TASK DETAILS →
Look below and pull out each line with the word "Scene".

RECORDS FOR THIS EXERCISE →
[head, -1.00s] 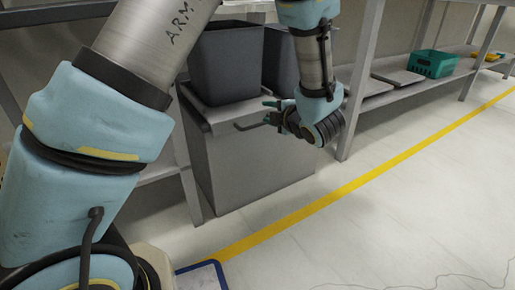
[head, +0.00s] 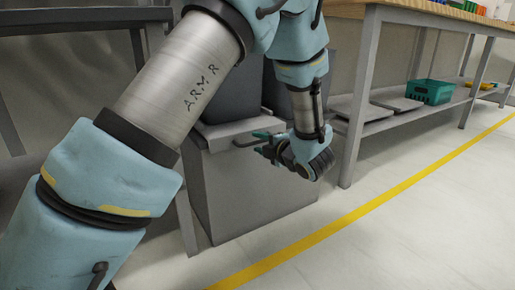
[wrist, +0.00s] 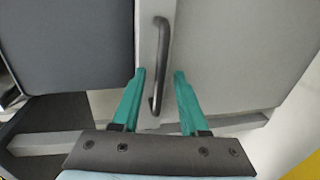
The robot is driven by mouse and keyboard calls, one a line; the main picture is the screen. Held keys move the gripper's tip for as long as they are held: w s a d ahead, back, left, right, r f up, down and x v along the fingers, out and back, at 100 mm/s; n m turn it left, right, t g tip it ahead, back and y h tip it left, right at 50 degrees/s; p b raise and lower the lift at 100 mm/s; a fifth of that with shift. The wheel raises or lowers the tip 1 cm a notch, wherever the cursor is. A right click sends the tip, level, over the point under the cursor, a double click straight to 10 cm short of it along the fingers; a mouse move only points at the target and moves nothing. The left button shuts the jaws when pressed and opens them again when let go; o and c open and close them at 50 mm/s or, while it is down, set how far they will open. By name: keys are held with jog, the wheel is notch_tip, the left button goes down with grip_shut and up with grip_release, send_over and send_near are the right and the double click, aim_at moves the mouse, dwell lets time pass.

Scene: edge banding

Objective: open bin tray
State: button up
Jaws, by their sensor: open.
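The bin tray (head: 222,129) is a light grey pull-out top on a grey cabinet (head: 250,195), with dark bins on it. Its dark bar handle (head: 243,143) sticks out at the front; in the wrist view the handle (wrist: 162,40) runs upright in the picture. My gripper (head: 261,143) is at the handle, with green fingers. In the wrist view my gripper (wrist: 158,75) is open, one fingertip on each side of the handle's lower part. I see a gap on both sides. My arm hides part of the bins.
A dark bin (head: 230,95) stands on the tray, with another behind my arm. A table leg (head: 357,100) stands to the right of the cabinet. A low shelf there holds a green crate (head: 430,92). The floor in front is clear, crossed by a yellow line (head: 350,215).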

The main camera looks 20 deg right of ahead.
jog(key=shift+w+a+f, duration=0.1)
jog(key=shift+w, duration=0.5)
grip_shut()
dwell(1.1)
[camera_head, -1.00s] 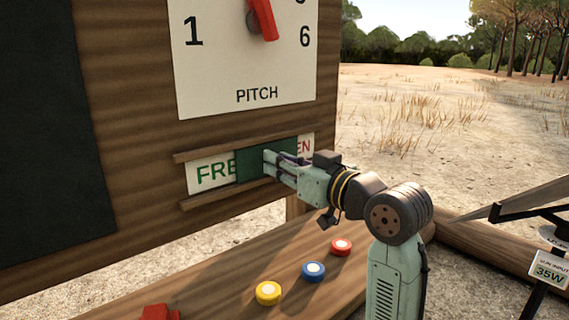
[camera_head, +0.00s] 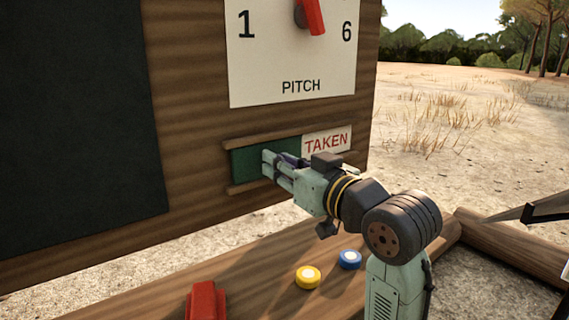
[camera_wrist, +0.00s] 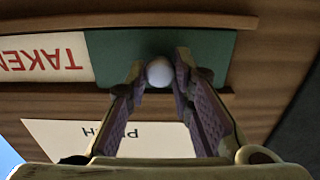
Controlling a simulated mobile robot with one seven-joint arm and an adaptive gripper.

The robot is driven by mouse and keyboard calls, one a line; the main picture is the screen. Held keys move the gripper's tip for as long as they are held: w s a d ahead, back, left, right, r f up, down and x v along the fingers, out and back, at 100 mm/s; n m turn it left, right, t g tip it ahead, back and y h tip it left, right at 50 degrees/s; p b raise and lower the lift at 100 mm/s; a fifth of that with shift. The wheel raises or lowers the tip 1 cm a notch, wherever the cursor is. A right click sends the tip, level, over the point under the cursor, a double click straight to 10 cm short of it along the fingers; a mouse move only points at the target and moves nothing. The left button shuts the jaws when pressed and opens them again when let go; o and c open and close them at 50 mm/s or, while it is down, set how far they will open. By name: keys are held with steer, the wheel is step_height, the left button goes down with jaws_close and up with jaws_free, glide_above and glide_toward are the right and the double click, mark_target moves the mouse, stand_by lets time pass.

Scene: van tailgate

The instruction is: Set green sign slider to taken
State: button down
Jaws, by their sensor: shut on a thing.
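The green sign slider (camera_head: 250,160) sits between two wooden rails on the board, at the left end of its track. The word TAKEN (camera_head: 327,142) shows in red on the white plate to its right, and FREE is covered. My gripper (camera_head: 272,163) reaches the slider from the right and front. In the wrist view the slider (camera_wrist: 215,60) appears upside down, with a pale round knob (camera_wrist: 159,72) between my two fingers. My gripper (camera_wrist: 160,75) is shut on this knob.
The PITCH dial plate (camera_head: 292,60) with a red pointer (camera_head: 312,14) is above the slider. A dark panel (camera_head: 75,120) is at left. On the wooden ledge below are a yellow button (camera_head: 307,277), a blue button (camera_head: 350,259) and a red object (camera_head: 206,302).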

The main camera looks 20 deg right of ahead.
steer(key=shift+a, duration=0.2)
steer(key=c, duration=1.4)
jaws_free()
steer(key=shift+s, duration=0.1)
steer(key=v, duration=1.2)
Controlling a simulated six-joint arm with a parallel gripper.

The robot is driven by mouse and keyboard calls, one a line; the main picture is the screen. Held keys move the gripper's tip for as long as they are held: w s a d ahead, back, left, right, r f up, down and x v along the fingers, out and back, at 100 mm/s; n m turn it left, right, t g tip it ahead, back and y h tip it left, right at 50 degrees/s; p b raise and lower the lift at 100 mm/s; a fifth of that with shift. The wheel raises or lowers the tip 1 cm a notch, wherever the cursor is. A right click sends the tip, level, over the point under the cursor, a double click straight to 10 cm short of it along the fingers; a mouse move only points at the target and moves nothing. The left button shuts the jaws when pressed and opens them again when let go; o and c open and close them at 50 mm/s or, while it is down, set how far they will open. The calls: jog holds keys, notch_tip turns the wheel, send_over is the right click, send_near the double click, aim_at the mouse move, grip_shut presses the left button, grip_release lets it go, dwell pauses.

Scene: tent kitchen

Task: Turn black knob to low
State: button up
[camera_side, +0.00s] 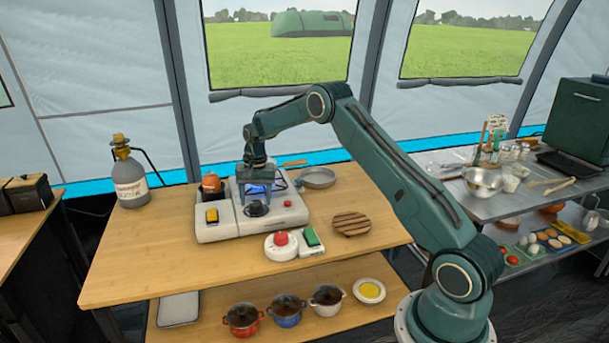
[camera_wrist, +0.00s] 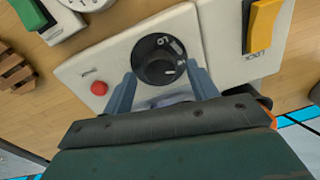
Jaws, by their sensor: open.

SOLVED EXERCISE →
Scene: edge banding
Scene: van tailgate
Scene: tent kitchen

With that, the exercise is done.